The act of 1810 repeals former acts and contains the same
provisions on this subject with the act of 1799.
The Court has felt the pressure of this part of the case.
Page 25 U. S. 152
There is always difficulty in extending the operation of words
beyond their plain import, but the cardinal rule of construction is
that where any doubt exists, the intent of the legislature, if it
can be plainly perceived, ought to be pursued. It is also a rule
that the whole law is to be taken together, and one part expounded
by any other which may indicate the meaning annexed by the
legislature itself to ambiguous phrases. The words describing the
power and duty of the Postmaster General may be expounded by other
parts of the act showing the legislative opinion as to their
extent, and if this be true, the sections which have been cited
cannot be misunderstood.
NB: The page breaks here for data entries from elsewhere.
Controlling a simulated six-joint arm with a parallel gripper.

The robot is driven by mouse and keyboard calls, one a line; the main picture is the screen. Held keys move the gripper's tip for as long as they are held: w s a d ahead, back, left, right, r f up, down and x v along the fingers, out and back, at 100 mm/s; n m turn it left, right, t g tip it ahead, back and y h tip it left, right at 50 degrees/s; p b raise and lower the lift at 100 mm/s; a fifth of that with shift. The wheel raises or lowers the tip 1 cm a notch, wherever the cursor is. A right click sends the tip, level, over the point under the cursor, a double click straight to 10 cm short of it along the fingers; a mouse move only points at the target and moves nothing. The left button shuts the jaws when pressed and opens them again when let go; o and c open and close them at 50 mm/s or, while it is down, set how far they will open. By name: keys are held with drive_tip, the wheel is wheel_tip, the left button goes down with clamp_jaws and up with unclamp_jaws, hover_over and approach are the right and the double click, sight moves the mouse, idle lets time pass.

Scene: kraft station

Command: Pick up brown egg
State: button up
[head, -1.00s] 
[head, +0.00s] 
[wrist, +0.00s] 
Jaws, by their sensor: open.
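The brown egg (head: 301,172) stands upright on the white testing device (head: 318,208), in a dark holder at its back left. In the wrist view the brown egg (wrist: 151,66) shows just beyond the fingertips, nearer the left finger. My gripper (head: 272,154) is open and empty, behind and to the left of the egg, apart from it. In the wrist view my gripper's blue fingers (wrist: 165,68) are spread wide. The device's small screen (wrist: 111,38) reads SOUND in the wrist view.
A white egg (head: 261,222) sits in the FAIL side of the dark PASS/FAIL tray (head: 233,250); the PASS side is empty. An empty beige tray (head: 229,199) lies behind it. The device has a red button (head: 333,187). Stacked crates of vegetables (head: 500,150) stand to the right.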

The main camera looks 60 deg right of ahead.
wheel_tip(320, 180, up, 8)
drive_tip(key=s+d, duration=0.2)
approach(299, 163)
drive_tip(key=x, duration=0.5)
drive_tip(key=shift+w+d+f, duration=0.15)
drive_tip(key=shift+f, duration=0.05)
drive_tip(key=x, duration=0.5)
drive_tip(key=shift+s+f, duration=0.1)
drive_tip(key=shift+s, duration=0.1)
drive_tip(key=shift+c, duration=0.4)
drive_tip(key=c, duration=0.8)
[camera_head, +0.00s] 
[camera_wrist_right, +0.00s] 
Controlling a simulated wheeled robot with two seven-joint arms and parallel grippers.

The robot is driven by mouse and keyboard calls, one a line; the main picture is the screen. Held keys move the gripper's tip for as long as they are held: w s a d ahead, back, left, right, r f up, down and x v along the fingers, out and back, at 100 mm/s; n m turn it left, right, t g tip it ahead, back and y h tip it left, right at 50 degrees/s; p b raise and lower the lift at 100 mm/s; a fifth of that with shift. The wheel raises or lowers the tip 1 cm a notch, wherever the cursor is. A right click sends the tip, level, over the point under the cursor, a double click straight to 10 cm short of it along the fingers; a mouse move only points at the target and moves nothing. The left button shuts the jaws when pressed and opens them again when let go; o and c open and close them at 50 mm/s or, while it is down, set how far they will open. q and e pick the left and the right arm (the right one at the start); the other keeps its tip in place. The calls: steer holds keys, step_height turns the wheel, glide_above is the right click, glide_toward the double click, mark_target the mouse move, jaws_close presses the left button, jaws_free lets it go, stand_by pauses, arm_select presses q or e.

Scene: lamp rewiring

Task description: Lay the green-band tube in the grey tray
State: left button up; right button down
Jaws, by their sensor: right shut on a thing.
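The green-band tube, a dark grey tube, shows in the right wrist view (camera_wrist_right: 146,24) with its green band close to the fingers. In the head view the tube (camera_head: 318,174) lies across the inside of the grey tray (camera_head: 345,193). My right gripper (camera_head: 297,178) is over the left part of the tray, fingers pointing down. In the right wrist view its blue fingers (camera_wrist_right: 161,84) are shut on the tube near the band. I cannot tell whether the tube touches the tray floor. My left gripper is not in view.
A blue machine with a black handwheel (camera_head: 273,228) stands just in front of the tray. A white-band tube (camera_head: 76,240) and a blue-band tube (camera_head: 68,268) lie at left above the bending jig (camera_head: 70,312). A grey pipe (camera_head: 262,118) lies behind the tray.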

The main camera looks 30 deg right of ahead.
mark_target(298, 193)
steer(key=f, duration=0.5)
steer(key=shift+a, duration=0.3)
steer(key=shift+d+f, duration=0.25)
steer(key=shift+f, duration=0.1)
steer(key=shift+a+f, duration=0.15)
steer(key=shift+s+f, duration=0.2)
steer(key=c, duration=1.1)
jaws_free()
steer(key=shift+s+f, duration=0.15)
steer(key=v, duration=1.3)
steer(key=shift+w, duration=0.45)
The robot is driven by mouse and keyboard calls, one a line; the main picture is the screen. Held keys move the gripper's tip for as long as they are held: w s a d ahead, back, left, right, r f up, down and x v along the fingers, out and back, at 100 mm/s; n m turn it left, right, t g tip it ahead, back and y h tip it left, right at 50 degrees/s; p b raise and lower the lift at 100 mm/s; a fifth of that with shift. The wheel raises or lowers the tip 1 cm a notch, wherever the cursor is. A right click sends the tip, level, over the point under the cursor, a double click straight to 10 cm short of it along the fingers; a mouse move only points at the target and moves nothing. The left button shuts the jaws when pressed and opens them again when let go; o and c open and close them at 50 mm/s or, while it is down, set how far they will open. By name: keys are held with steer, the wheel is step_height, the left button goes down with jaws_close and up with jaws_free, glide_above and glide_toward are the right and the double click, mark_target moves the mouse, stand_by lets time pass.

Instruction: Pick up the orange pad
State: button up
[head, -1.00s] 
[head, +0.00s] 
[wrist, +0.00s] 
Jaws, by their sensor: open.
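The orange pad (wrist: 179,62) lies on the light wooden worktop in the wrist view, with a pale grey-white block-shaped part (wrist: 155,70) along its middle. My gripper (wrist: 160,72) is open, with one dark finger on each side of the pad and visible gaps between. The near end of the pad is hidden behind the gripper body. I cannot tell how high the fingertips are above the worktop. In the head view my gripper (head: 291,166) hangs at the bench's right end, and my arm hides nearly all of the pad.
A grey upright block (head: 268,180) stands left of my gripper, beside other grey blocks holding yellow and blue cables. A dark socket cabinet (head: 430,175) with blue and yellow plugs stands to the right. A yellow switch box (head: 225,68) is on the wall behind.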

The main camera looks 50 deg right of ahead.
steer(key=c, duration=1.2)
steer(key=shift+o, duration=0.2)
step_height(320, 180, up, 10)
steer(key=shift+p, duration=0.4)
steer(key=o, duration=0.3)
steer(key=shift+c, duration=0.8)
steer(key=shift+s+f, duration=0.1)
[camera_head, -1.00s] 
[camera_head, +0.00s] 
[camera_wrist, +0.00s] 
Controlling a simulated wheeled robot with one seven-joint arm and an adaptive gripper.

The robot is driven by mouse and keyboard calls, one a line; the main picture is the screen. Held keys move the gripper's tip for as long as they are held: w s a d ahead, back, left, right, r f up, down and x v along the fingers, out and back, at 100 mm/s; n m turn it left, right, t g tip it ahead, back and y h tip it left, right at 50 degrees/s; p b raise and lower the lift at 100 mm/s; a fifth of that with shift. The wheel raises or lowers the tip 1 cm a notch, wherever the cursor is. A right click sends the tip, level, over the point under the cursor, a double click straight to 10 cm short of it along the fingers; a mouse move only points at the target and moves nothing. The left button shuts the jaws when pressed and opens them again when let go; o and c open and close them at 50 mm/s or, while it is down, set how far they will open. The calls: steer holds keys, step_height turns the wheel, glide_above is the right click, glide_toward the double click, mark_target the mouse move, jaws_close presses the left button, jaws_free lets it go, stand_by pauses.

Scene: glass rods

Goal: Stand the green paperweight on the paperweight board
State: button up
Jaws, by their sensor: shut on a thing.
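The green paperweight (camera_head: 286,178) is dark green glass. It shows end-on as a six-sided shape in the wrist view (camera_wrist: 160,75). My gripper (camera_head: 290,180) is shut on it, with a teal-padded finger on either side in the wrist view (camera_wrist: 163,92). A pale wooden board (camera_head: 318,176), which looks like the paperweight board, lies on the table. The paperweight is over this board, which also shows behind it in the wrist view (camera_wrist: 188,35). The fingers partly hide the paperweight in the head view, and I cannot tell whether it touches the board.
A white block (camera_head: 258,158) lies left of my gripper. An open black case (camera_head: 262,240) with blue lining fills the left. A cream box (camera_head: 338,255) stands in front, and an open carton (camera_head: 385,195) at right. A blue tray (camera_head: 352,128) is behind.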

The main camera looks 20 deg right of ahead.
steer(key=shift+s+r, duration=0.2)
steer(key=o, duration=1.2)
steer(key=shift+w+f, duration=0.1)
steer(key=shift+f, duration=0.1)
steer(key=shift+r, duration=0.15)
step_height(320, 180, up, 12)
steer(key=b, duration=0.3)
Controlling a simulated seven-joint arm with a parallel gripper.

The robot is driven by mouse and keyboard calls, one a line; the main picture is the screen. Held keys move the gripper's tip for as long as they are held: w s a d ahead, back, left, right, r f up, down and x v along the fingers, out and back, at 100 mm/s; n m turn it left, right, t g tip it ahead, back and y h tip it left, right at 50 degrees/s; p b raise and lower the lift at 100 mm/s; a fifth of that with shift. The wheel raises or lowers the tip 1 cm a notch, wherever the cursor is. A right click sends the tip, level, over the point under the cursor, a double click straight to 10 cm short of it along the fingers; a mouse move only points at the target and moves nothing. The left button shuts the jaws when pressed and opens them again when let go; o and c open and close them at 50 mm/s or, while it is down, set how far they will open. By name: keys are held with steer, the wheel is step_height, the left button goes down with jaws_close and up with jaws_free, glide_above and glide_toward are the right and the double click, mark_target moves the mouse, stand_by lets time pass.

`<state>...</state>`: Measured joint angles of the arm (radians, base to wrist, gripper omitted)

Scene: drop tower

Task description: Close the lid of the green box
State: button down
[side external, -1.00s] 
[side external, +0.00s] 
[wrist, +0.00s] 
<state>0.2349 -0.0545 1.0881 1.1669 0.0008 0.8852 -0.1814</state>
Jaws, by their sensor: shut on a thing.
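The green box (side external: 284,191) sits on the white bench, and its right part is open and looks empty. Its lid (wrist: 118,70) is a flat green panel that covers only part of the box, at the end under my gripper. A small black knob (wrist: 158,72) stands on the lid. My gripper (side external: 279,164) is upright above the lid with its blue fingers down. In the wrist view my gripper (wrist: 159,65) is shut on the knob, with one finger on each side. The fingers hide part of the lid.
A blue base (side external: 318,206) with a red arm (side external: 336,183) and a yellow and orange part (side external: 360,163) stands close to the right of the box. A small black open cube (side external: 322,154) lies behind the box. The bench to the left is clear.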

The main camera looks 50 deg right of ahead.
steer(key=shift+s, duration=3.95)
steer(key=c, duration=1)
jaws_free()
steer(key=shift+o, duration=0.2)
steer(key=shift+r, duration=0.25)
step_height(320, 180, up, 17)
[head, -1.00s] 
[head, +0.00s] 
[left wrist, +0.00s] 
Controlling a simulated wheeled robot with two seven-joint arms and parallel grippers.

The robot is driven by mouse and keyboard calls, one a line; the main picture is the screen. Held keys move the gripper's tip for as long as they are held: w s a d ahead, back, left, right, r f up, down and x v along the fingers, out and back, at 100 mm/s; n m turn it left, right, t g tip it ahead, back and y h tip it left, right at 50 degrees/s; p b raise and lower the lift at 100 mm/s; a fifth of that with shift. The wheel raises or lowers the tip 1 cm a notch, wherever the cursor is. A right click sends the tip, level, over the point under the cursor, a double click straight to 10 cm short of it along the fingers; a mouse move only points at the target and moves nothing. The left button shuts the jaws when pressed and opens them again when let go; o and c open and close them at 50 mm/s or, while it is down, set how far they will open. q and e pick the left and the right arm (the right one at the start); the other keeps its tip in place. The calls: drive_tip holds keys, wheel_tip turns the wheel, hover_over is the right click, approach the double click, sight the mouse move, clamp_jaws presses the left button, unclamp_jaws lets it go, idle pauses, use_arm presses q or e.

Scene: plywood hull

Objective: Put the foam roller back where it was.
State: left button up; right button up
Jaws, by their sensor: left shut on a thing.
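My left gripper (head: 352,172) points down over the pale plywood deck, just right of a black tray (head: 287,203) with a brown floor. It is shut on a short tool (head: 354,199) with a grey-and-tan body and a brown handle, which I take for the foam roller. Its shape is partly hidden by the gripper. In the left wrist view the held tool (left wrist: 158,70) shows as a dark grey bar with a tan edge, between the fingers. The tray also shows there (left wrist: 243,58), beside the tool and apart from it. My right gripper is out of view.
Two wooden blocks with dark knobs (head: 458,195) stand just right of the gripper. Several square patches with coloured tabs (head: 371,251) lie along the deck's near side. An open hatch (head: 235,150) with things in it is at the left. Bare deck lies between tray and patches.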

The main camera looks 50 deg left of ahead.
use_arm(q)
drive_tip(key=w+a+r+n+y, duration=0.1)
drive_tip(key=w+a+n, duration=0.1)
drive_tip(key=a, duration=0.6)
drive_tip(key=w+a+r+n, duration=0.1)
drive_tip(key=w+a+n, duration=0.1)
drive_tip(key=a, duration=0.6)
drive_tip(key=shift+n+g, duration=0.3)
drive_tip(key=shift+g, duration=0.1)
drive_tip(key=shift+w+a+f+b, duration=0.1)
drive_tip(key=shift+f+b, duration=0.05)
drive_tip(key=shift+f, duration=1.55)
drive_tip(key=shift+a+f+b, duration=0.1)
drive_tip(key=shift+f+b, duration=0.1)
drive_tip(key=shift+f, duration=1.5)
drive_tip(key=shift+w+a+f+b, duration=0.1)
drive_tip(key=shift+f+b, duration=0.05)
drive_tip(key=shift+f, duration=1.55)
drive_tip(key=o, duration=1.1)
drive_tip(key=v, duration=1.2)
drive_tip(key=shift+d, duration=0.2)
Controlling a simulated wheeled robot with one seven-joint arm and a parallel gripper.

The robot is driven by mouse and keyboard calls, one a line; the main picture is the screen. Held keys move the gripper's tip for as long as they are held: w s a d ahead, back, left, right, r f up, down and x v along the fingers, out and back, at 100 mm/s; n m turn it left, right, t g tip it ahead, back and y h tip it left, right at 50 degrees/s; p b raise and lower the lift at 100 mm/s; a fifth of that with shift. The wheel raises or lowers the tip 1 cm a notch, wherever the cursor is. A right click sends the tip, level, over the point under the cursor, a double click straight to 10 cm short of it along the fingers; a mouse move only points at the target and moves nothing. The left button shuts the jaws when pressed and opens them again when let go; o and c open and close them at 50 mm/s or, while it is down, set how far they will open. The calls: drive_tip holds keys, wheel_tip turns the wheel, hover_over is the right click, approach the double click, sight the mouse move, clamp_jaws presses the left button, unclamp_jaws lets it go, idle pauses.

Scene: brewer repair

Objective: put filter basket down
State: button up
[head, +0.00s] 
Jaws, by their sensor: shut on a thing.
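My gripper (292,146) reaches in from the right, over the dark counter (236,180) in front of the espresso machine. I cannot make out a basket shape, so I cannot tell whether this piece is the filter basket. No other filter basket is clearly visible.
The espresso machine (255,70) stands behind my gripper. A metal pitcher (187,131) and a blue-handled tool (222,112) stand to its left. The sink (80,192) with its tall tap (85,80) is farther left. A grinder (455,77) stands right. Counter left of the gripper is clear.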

They show plainly that the legislature
supposed it had given the Postmaster General authority to take
these bonds.
A case cannot exist in which effect may be given to the
legislative intent more safely than in this. The bonds are taken in
a case where no doubt can exist respecting the right and propriety
of giving authority to take them; they are for money due to the
United States, and the opinion of the legislature that authority
was given is expressed in as plain words as can be used. The acts
of Congress sustain the opinion that they have been taken with the
knowledge and approbation of the legislature from the first
establishment of the offices, and provision is made by law for
their being put in suit. The courts of the United States have,
until very lately, uniformly given judgments on them.
Under these circumstances, we think ourselves justified in
continuing to sustain them and to certify in this case that the
circuit court has jurisdiction of the cause.